> _SUPPLIED MATERIAL_:
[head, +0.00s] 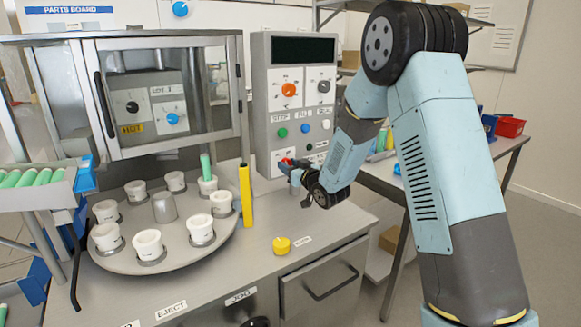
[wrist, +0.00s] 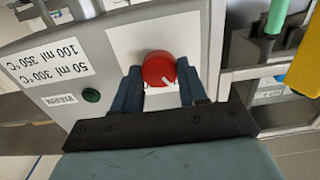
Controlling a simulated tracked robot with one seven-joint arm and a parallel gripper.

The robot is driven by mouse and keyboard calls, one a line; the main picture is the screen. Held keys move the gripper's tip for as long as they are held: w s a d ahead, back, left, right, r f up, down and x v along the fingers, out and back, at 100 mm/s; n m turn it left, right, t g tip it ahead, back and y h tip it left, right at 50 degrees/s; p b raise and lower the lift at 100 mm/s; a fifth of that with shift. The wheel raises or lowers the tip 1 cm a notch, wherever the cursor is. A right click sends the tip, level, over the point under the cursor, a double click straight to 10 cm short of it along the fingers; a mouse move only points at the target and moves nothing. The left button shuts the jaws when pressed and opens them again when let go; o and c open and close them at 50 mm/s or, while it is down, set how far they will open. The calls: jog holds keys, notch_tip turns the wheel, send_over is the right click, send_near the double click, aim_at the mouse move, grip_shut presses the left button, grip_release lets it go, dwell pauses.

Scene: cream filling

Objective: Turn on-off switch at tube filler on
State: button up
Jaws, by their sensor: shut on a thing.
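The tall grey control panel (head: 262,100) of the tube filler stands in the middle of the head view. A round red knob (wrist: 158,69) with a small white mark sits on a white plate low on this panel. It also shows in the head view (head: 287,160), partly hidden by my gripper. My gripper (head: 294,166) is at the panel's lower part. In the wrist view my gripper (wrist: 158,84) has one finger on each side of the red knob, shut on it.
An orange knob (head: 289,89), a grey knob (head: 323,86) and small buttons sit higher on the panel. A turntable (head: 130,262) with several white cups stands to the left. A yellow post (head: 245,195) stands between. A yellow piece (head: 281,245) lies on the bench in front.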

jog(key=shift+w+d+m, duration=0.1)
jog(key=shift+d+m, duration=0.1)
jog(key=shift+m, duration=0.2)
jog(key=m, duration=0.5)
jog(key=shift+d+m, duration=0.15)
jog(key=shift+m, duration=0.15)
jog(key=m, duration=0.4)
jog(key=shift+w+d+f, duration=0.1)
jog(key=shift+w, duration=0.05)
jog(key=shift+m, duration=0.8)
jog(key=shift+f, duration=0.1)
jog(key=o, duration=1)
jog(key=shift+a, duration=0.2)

> _GOAL OF THE EXERCISE_: Reproduce only the lines from the beginning of the data through the line that contains "State: button up", both included, and please drop the pictures.

> _RESULT FOR THIS EXERCISE_:
[head, +0.00s] 
[wrist, +0.00s] 
Controlling a simulated tracked robot with one seven-joint arm and a parallel gripper.

The robot is driven by mouse and keyboard calls, one a line; the main picture is the screen. Held keys move the gripper's tip for as long as they are held: w s a d ahead, back, left, right, r f up, down and x v along the fingers, out and back, at 100 mm/s; n m turn it left, right, t g tip it ahead, back and y h tip it left, right at 50 degrees/s; p b raise and lower the lift at 100 mm/s; a fifth of that with shift. The wheel raises or lowers the tip 1 cm a notch, wherever the cursor is. A right click sends the tip, level, over the point under the cursor, a double click straight to 10 cm short of it along the fingers; a mouse move only points at the target and moves nothing. The left button shuts the jaws when pressed and opens them again when let go; o and c open and close them at 50 mm/s or, while it is down, set how far they will open. The calls: jog holds keys, notch_tip turns the wheel, send_over is the right click, send_near the double click, aim_at the mouse move, grip_shut presses the left button, grip_release lets it go, dwell pauses.

Scene: cream filling

Objective: Turn on-off switch at tube filler on
State: button up

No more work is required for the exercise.